Andre Cronje, the creator of Yearn.Finance, has recently made security audits of his project publicly available. He explained to Cointelegraph that he had been previously withholding these audits, which were completed months ago, so as to not give users a false sense of security:
I always refused to publish the audits because I don't want people to get a false sense of security because of them.
Yesterday, Cronje published five audits on the project's GitHub repository. The audits were performed between February and July by leading auditors, such as Certik and Quantstamp. Some of the vulnerabilities that were discovered are classified as "critical". For instance, Certik identified "a major vulnerability, which under quite common situations could temporarily block users from withdrawing all of their funds." Cronje explained that although this was a design choice, it is still a vulnerability:
If you lend, the risk always exists that there are more assets borrowed than the available liquidity to withdraw.

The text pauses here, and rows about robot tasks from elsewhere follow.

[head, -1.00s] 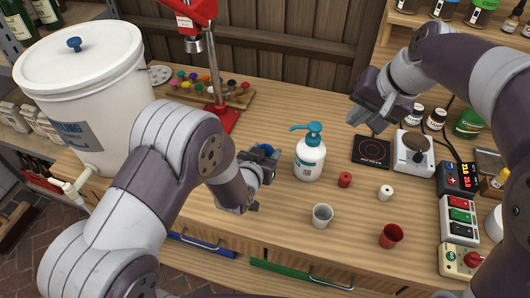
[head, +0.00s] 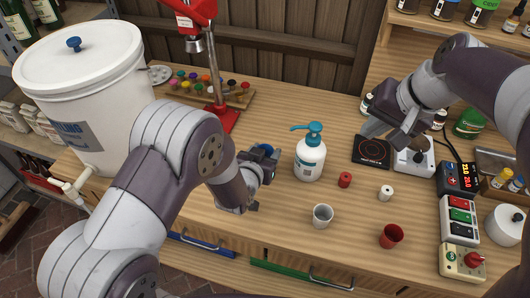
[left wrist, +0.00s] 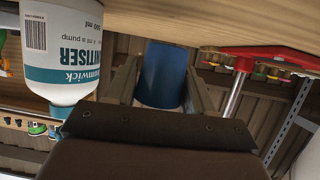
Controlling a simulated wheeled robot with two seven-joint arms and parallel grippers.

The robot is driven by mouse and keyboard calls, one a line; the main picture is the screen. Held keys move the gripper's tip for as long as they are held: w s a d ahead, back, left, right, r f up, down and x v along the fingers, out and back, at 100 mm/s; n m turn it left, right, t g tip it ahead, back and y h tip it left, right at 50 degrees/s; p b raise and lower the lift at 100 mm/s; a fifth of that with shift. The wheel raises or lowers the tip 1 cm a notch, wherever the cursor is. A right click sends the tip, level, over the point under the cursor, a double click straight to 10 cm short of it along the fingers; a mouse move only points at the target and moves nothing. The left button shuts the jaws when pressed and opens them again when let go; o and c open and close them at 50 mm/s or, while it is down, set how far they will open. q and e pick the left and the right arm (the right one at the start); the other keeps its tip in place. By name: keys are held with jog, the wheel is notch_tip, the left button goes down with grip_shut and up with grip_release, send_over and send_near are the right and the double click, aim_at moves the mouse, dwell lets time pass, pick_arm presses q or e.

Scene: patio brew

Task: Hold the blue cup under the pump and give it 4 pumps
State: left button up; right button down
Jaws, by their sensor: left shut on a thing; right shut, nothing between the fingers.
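The pump bottle (head: 310,160), white with a blue pump head (head: 313,130), stands upright on the table. Its sanitiser label (left wrist: 66,68) shows in the left wrist view. My left gripper (head: 262,168) is shut on the blue cup (head: 264,150), just left of the bottle. In the left wrist view the blue cup (left wrist: 162,75) sits between the fingers. In the head view most of the cup is hidden by the gripper. Whether the cup is under the nozzle is hard to tell. My right gripper (head: 370,132) is shut and empty, to the right of the bottle above the black hot plate.
A grey cup (head: 322,215), a red cup (head: 391,236) and small red (head: 345,180) and white (head: 386,193) pieces stand before and right of the bottle. A black hot plate (head: 372,152) and switch boxes (head: 459,219) are at right. A red press (head: 222,118) stands behind.

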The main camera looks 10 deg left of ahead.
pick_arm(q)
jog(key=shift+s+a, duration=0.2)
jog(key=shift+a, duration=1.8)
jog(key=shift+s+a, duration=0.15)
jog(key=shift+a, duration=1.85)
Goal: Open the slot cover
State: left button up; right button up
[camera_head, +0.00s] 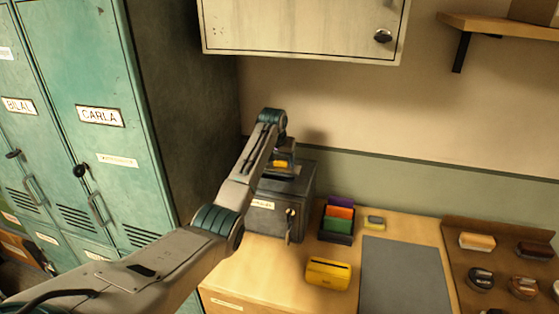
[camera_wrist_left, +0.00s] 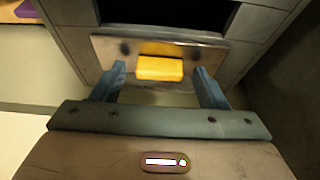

He added that other major DeFi projects like Compound and Aave share this vulnerability. Cronje decided to publish these audits as proof that he subjects his code to external scrutiny, but regardless, people "throw money into contracts when they see 'audited'":
"But since the whole 'no audit yolo' narrative, decided to share them, so people understand, I still do audits, I just don't share them, because I want people to understand the risk."
Another DeFi project called Yam.Finance recently collapsed due to an irreconcilable bug after launching without external audits.